> [Task objective]
Restate each entry word for word, leaving nothing out.

> [Input records]
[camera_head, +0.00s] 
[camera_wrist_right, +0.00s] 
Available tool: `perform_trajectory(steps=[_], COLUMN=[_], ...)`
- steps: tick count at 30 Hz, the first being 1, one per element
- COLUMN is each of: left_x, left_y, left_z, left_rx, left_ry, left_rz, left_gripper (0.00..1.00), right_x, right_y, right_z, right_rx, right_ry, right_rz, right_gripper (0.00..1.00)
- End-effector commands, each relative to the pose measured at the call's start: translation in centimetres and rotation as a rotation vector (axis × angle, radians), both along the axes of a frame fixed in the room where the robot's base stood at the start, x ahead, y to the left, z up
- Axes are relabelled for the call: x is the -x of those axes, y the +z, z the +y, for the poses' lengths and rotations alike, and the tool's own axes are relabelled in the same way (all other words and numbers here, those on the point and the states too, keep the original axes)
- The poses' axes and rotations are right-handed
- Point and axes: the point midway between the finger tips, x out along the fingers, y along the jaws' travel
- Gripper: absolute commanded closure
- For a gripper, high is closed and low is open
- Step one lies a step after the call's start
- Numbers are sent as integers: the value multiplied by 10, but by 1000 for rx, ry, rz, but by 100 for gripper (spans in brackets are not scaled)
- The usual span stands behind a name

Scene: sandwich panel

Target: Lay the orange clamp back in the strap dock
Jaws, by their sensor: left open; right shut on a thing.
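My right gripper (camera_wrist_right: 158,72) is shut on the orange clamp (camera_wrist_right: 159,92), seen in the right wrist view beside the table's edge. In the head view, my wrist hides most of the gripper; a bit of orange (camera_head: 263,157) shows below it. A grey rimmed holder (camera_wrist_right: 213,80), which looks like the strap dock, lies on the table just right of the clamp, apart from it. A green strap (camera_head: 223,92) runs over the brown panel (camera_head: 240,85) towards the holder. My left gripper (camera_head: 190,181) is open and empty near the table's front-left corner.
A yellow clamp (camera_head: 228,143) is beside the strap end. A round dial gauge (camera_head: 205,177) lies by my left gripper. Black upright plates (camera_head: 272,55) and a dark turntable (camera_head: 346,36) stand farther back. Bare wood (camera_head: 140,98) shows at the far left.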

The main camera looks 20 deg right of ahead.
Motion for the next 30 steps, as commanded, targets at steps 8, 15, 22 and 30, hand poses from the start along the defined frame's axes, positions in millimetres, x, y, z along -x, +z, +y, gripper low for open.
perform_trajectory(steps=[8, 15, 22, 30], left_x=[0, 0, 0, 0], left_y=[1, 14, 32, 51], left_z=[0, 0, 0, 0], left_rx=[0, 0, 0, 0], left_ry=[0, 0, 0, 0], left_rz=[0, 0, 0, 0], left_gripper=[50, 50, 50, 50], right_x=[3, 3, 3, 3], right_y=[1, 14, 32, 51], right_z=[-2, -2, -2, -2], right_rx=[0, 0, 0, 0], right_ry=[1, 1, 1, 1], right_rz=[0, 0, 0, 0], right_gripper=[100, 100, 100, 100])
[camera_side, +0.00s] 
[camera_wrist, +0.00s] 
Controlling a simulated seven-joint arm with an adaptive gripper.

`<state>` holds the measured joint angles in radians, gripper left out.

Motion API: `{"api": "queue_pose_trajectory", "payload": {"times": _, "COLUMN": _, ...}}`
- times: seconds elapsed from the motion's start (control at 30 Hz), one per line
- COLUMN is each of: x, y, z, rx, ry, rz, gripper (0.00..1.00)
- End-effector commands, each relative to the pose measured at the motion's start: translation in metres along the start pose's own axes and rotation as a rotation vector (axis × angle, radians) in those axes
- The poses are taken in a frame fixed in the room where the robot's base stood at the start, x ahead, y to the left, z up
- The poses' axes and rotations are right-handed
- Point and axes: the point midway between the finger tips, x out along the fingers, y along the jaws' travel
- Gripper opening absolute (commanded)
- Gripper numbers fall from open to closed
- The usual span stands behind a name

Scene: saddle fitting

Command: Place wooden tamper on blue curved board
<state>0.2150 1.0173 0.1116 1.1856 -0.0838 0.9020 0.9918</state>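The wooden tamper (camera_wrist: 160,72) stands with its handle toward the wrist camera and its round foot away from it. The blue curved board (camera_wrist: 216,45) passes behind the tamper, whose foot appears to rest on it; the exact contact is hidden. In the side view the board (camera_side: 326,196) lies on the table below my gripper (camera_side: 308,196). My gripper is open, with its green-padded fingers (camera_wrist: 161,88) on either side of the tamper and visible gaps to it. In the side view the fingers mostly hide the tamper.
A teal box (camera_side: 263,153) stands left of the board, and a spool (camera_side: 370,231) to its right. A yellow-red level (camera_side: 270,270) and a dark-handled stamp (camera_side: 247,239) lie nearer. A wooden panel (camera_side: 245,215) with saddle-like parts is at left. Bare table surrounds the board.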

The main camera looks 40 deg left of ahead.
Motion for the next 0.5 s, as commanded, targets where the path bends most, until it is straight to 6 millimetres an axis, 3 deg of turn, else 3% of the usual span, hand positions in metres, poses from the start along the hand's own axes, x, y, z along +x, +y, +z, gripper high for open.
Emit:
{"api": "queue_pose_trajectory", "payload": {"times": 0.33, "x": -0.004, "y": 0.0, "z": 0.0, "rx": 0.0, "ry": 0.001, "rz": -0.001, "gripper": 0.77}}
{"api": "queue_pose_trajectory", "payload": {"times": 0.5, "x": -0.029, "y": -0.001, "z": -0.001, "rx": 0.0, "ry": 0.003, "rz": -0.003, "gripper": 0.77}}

> [Task answer]
[camera_head, +0.00s] 
[camera_wrist_right, +0.00s] 
Available tool: `perform_trajectory(steps=[_], COLUMN=[_], ...)`
- steps: tick count at 30 Hz, the first being 1, one per element
- COLUMN is each of: left_x, left_y, left_z, left_rx, left_ry, left_rz, left_gripper (0.00..1.00), right_x, right_y, right_z, right_rx, right_ry, right_rz, right_gripper (0.00..1.00)
- End-effector commands, each relative to the pose measured at the call's start: translation in centimetres and rotation as a rotation vector (axis × angle, radians), both along the axes of a frame fixed in the room where the robot's base stood at the start, x ahead, y to the left, z up
- Axes are relabelled for the call: x is the -x of those axes, y the +z, z the +y, for the poses' lengths and rotations alike, and the tool's own axes are relabelled in the same way (all other words and numbers here, those on the point and the states too, keep the original axes)
- The poses' axes and rotations are right-handed
- Point and axes: the point midway between the finger tips, x out along the fingers, y along the jaws' travel
- Gripper: absolute commanded closure
- For a gripper, high is closed and low is open
- Step one lies a step after the call's start
- Numbers are sent as integers: the value multiplied by 10, but by 1000 for rx, ry, rz, but by 100 for gripper (spans in brackets are not scaled)
- The usual span stands behind a name

Scene: sandwich panel

Target: Lay the orange clamp back in the strap dock
Jaws, by their sensor: left open; right shut on a thing.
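My right gripper (camera_wrist_right: 158,72) is shut on the orange clamp (camera_wrist_right: 159,92), seen in the right wrist view beside the table's edge. In the head view, my wrist hides most of the gripper; a bit of orange (camera_head: 263,157) shows below it. A grey rimmed holder (camera_wrist_right: 213,80), which looks like the strap dock, lies on the table just right of the clamp, apart from it. A green strap (camera_head: 223,92) runs over the brown panel (camera_head: 240,85) towards the holder. My left gripper (camera_head: 190,181) is open and empty near the table's front-left corner.
A yellow clamp (camera_head: 228,143) is beside the strap end. A round dial gauge (camera_head: 205,177) lies by my left gripper. Black upright plates (camera_head: 272,55) and a dark turntable (camera_head: 346,36) stand farther back. Bare wood (camera_head: 140,98) shows at the far left.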

The main camera looks 20 deg right of ahead.
Motion for the next 30 steps, as commanded, targets at steps 8, 15, 22 and 30, hand poses from the start along the defined frame's axes, positions in millimetres, x, y, z along -x, +z, +y, gripper low for open.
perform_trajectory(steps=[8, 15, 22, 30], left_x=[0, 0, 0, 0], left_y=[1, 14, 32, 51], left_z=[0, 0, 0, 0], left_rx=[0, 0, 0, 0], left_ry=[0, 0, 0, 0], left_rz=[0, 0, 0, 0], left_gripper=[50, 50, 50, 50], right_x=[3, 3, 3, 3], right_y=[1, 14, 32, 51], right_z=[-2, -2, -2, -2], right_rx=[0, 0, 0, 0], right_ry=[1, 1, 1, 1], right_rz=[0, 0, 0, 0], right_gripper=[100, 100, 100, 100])
[camera_side, +0.00s] 
[camera_wrist, +0.00s] 
Controlling a simulated seven-joint arm with an adaptive gripper.

`<state>` holds the measured joint angles in radians, gripper left out.

Motion API: `{"api": "queue_pose_trajectory", "payload": {"times": _, "COLUMN": _, ...}}`
- times: seconds elapsed from the motion's start (control at 30 Hz), one per line
- COLUMN is each of: x, y, z, rx, ry, rz, gripper (0.00..1.00)
- End-effector commands, each relative to the pose measured at the motion's start: translation in metres along the start pose's own axes and rotation as a rotation vector (axis × angle, radians) in those axes
- The poses are taken in a frame fixed in the room where the robot's base stood at the start, x ahead, y to the left, z up
- The poses' axes and rotations are right-handed
- Point and axes: the point midway between the finger tips, x out along the fingers, y along the jaws' travel
- Gripper opening absolute (commanded)
- Gripper numbers fall from open to closed
- The usual span stands behind a name

Scene: saddle fitting

Command: Place wooden tamper on blue curved board
<state>0.2150 1.0173 0.1116 1.1856 -0.0838 0.9020 0.9918</state>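The wooden tamper (camera_wrist: 160,72) stands with its handle toward the wrist camera and its round foot away from it. The blue curved board (camera_wrist: 216,45) passes behind the tamper, whose foot appears to rest on it; the exact contact is hidden. In the side view the board (camera_side: 326,196) lies on the table below my gripper (camera_side: 308,196). My gripper is open, with its green-padded fingers (camera_wrist: 161,88) on either side of the tamper and visible gaps to it. In the side view the fingers mostly hide the tamper.
A teal box (camera_side: 263,153) stands left of the board, and a spool (camera_side: 370,231) to its right. A yellow-red level (camera_side: 270,270) and a dark-handled stamp (camera_side: 247,239) lie nearer. A wooden panel (camera_side: 245,215) with saddle-like parts is at left. Bare table surrounds the board.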

The main camera looks 40 deg left of ahead.
Motion for the next 0.5 s, as commanded, targets where the path bends most, until it is straight to 6 millimetres an axis, 3 deg of turn, else 3% of the usual span, hand positions in metres, poses from the start along the hand's own axes, x, y, z along +x, +y, +z, gripper high for open.
Emit:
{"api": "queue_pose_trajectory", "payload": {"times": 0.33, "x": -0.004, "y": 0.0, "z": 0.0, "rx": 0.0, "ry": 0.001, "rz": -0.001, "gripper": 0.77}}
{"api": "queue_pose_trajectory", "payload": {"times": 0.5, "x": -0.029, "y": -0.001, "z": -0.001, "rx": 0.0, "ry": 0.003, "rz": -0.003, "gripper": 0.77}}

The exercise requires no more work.